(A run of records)
┌────────

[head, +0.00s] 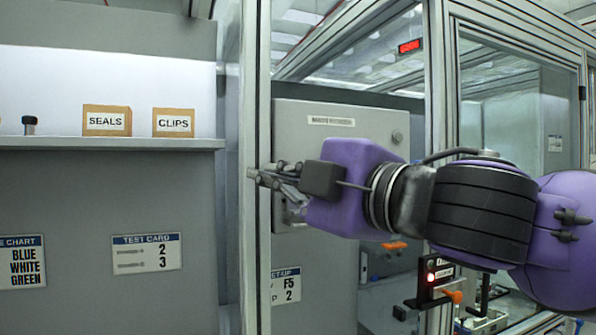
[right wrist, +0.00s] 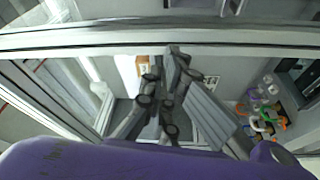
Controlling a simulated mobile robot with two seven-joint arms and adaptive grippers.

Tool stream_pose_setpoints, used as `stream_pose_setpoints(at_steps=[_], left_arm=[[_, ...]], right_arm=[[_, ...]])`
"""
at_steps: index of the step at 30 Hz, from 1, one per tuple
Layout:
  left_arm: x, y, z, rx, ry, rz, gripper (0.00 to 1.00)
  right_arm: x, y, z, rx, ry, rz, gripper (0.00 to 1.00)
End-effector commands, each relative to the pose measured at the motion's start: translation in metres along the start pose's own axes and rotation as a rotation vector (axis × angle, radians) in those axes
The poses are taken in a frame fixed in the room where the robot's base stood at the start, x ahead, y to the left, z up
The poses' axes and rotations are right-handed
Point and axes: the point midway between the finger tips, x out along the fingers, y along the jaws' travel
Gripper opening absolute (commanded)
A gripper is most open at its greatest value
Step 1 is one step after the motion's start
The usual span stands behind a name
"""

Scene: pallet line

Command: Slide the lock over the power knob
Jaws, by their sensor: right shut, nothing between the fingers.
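My right gripper (head: 268,176) reaches in from the right in the head view, in front of a grey cabinet (head: 350,120) with a label along its top that I cannot read clearly. Its fingers are shut and empty, pointing left and overlapping the aluminium post. They also show in the right wrist view (right wrist: 170,75). A pale plate (head: 290,212) on the cabinet shows partly below the fingers. The gripper hides the rest, so I cannot make out a power knob or a sliding lock. My left gripper is not in view.
An aluminium post (head: 257,80) stands at the cabinet's left. A shelf (head: 110,144) at left holds a SEALS box (head: 106,121) and a CLIPS box (head: 173,123). A panel with a red light (head: 431,277) sits below my right arm. Orange-handled items (right wrist: 258,125) lie at right in the wrist view.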

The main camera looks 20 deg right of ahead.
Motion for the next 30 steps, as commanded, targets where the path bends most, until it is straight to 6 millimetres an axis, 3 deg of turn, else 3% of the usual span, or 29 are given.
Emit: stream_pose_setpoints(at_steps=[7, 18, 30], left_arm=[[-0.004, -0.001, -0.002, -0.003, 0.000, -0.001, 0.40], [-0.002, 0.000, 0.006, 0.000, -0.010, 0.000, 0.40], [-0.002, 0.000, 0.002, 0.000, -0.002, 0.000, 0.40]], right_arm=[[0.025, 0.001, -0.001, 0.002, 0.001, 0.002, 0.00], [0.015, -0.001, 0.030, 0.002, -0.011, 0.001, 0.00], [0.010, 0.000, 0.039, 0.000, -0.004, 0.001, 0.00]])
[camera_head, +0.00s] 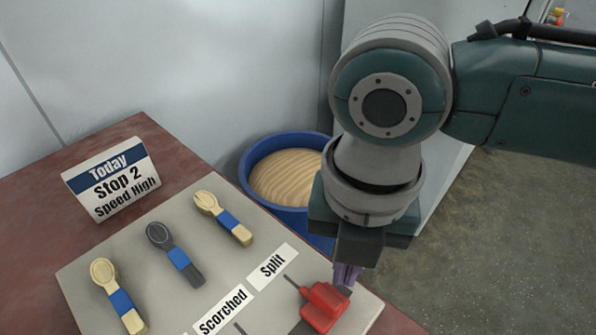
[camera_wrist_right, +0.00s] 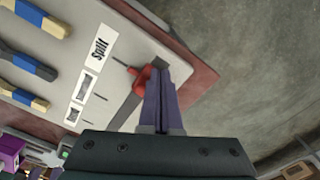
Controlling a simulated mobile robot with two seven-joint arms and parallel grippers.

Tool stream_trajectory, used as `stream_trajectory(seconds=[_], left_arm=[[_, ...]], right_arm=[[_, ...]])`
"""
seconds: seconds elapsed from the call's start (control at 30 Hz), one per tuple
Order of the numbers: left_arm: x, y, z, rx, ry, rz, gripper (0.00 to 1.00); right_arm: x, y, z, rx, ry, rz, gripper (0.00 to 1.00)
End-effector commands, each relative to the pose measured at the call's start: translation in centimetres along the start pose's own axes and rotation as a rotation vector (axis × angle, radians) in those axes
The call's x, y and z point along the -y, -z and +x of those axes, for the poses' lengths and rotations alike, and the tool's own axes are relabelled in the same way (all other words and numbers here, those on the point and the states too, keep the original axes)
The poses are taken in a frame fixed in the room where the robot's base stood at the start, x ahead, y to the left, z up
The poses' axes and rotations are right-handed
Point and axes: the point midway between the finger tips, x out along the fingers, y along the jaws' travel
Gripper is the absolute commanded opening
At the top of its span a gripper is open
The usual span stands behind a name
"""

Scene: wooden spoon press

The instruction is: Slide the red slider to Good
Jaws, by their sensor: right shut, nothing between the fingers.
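The red slider (camera_head: 324,307) sits at the right end of its dark slot, beside the "Split" label (camera_head: 272,267), with its pointer toward that label's mark. The "Scorched" label (camera_head: 222,310) is left of it; no "Good" label is readable in view. My right gripper (camera_head: 346,276) is shut and empty, its purple fingers pointing down at the slider's far right side. In the right wrist view the fingers (camera_wrist_right: 161,80) are right beside the slider (camera_wrist_right: 142,80) and partly cover it; I cannot tell whether they touch. My left gripper is out of view.
Three sample spoons with blue bands, one (camera_head: 223,219) near "Split", lie on the pale panel (camera_head: 80,275). A "Today Stop 2 Speed High" sign (camera_head: 112,180) stands behind them. A blue tub (camera_head: 262,152) is beyond the table. Bare floor lies right.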

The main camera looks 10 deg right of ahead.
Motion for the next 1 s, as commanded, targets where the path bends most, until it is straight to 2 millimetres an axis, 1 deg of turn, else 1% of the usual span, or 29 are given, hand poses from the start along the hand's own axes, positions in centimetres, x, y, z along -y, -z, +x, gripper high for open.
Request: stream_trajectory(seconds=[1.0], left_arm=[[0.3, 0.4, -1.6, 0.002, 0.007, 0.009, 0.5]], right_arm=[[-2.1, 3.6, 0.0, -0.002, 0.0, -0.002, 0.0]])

└────────

Output nothing except the lines from the line with "Scene: pallet line" through the line with "Command: Slide the lock over the power knob", copied exactly, end lines included.

Scene: pallet line

Command: Slide the lock over the power knob

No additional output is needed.